I glanced back, and saw the last leg of the stairwell had actually been an escalator – albeit one that was currently unpowered and therefore stationary.

“We had a sister, you know, a while back – she was coming down here, just like we were,” the guy explained, “and some asshole was running through the wrong way, pushed her back into the escalator, then ran off – and she got caught in the bottom.”

“- so now,” the other one continued, “we always kick right through the place where someone’s head would be if they were coming through the wrong way, you know?”

“Uh, wow, yeah, I can see why you’d do that,” I admitted.

Leading me further on into the subway station, we ended up in a secret underground bunker sort of structure – and they led me to a back room, walls of cold concrete, with an ornate wooden frame, a high mattress, and white bedclothes. Lying there were what I immediately recognized as the remains of their sister: cold and bloodless, horrifically mangled, missing limbs and random chunks of flesh, stripes of torn skin running the length of what was left of her body in several places. The missing bits and pieces had been filled in with oddly cropped photographs that looked like animal parts – fur, claws, and a tail were all in evidence. Looking at what’s left of her face, she bears a striking resemblance to Star Wars-era Carrie Fischer.

I’m hit with the sudden realization of the path this story is taking… I envision a lightning bolt striking the body, magically melding its components, both grisly and photographic, into a shambling chimera of a zombie, wielding an unsettling array of  mismatched limbs… NOPE.JPG, says my brain, and I wake up before the dream turns into a full-blown nightmare.

Date: September 7th, 2008
Cate: dreams, matt's life

don’t play with nuclear reactors.

Last night I dreamt that I was living in a weird little village – mostly basic shacks, quasi-colonial-style houses, lots of dirt and gravel roads, but there were a lot of industrial infrastructure elements too – big pipe junctions, areas where the air was thick with power cables, a field of solar panels outside the village, et cetera.

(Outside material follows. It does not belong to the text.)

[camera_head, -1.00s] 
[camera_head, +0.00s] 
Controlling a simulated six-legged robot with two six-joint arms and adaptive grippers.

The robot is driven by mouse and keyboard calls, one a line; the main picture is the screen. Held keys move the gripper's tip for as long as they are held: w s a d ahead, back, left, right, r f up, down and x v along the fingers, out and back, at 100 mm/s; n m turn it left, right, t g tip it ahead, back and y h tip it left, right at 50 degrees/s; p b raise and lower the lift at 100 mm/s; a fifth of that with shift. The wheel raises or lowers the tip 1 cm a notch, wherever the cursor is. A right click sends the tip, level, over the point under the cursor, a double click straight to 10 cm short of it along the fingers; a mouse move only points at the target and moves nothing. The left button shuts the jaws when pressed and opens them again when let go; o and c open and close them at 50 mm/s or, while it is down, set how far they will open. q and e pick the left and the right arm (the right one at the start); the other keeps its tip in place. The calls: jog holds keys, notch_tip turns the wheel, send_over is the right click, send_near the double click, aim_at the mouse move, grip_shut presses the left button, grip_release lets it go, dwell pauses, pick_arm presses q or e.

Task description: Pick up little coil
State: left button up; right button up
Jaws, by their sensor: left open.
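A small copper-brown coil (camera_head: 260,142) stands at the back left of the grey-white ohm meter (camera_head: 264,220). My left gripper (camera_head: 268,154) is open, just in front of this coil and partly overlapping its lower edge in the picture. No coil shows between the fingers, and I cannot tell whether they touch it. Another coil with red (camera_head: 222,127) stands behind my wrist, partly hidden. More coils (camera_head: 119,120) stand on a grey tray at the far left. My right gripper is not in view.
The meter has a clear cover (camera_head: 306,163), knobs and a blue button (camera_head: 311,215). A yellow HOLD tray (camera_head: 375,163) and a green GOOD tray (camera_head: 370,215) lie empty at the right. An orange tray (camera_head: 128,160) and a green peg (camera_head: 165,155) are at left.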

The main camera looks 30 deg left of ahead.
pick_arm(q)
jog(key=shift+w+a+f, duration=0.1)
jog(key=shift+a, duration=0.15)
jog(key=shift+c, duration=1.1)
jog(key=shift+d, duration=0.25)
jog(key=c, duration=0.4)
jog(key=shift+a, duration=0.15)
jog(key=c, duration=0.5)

I was friends with three other kids there, and one day while we were exploring the various buildings of the village, we ran across some sort of huge machine, with knobs and levels and dials and blinking lights, which we decided to play with. We changed the settings to see what would happen – and it started to heat up, setting off alarms, threatening to explode. We quickly changed everything back, and it was okay again.

Then, for some reason, we made it into a game – over the next few days, we would return, and see how close we could let the thing get to overloading without it actually happening. We had no idea what would actually happen if we messed up. We let it get closer and closer, but never too close.

Until the night that I snuck in by myself. I turned everything up to full, then stood watching all the readouts go up, flash red, and the alarms go off. I watched the impending overload entranced – until I snapped out of it as I suddenly realized that it had gone too far, and was past the point of no return!

I ran, taking dark hallways down under the ground, closing big heavy steel-and-concrete doors behind me as I went, trying to find a place to hide, not only from the blast, but from what I’d done. Finally, I hit a dead end – it was a damp room, with loose plastic covering the floor and walls, which were dirt. The room was rocked by what seemed like an earthquake, and I heard a roar as the machine exploded – a tiny puff of smoke woofed out from the crack between the floor and the door.

Everything was quiet. After several minutes, I started retracing my steps, opening door after door, avoiding hanging wires and pipes venting steam, until I reached a door that was melted shut. I found a ladder to crawl up, leading to an access hatch in the solar power field. As I stepped outside, I realized I had come out too soon – towering above me was a growing mushroom cloud, and a fog bank of smoke was climbing the hill towards me. I knew it was too late for me too – I already had radiation poisening, I felt my skin start to itch…

mushroom cloud over city

What is this one – fear of natural disasters? Repressed guilt? I don’t think I feel guilty about anything right now… hmm. Well, other then the things I always feel guilty about, and I think I’ve more or less dismissed them over the years – oh well.